## TASK PROMPT
Tally the lines below that contain "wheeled". The number is the whole answer.

## INFORMATION GIVEN
-------
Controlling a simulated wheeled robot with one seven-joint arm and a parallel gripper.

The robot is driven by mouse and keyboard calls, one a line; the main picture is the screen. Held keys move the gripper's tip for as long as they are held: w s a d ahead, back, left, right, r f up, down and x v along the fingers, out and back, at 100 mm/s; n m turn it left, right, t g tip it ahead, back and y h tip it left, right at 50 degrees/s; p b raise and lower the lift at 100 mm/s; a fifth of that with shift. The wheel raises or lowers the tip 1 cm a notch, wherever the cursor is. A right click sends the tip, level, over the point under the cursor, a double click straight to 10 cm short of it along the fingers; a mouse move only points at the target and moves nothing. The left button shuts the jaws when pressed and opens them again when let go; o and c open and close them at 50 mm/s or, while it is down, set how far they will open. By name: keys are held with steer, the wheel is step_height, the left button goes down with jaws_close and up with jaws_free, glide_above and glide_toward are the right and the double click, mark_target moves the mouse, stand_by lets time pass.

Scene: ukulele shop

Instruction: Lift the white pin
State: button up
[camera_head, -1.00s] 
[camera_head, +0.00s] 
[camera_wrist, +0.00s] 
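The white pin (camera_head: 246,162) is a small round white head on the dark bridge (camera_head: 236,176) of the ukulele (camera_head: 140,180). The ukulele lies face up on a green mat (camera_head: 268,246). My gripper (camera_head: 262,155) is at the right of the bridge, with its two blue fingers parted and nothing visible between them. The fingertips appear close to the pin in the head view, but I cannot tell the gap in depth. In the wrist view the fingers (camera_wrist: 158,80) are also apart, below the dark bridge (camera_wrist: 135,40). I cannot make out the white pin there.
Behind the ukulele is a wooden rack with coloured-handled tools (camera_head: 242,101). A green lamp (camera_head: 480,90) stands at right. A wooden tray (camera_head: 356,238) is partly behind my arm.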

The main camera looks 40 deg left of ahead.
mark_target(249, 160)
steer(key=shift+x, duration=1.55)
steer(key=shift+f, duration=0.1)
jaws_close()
-------
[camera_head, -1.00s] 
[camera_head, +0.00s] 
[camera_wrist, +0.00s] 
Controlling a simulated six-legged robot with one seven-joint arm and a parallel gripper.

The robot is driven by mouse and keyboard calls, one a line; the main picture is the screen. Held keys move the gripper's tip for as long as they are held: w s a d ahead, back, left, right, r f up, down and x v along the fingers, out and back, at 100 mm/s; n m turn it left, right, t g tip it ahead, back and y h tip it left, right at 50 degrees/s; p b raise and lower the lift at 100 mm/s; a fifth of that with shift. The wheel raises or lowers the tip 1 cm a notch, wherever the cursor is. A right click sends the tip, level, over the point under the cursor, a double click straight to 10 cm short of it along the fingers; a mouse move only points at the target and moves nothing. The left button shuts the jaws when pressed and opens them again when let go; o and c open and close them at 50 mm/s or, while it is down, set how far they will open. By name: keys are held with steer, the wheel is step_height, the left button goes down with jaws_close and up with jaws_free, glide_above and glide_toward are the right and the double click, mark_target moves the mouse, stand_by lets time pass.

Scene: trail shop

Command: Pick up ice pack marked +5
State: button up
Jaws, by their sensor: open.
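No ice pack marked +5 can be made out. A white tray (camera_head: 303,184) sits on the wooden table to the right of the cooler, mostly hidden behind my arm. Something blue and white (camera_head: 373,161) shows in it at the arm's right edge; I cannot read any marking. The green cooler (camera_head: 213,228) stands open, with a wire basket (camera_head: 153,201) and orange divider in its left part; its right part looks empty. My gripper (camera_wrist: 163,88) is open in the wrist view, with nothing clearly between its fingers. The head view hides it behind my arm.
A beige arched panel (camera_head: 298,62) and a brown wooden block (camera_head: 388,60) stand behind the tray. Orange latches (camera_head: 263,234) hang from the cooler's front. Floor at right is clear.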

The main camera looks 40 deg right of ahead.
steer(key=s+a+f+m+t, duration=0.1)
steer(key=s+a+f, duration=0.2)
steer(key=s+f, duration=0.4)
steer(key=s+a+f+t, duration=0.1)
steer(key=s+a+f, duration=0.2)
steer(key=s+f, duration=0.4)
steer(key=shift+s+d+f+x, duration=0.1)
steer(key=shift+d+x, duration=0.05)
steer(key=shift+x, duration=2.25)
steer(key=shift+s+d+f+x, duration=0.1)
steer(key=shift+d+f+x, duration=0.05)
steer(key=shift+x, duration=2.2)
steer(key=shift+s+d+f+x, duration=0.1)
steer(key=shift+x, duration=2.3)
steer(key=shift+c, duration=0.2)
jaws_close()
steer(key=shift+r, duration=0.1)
-------
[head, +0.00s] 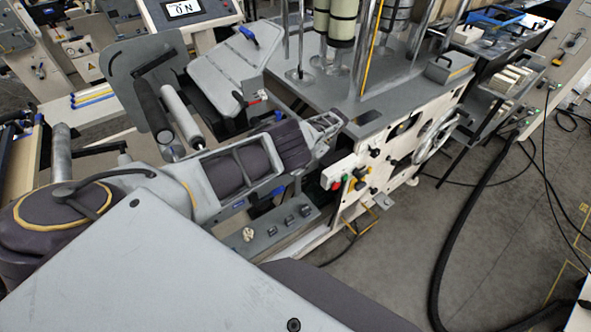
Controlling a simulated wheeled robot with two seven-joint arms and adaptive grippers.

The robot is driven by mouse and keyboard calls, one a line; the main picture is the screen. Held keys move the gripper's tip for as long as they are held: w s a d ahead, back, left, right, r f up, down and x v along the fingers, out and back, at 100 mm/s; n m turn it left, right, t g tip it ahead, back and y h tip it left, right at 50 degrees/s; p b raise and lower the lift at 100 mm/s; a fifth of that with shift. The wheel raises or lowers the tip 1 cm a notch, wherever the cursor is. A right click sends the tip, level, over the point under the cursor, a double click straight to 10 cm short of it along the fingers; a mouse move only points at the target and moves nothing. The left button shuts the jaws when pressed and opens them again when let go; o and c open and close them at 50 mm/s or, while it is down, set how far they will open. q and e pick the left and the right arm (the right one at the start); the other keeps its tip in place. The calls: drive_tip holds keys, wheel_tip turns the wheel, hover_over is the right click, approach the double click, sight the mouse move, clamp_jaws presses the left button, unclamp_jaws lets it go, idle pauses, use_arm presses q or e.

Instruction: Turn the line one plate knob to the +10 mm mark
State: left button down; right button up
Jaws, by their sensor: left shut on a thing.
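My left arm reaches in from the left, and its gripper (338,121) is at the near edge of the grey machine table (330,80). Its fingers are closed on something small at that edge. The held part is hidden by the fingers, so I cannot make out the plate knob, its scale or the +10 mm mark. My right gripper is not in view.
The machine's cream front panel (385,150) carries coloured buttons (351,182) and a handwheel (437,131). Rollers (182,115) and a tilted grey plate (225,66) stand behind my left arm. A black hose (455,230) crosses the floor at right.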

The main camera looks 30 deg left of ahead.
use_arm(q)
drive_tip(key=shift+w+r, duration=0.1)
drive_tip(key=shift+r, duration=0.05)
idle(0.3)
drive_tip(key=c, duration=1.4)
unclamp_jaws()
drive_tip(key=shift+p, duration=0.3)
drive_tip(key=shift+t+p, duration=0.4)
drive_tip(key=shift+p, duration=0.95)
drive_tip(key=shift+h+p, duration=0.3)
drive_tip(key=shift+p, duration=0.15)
-------
## WRITTEN SOLUTION
2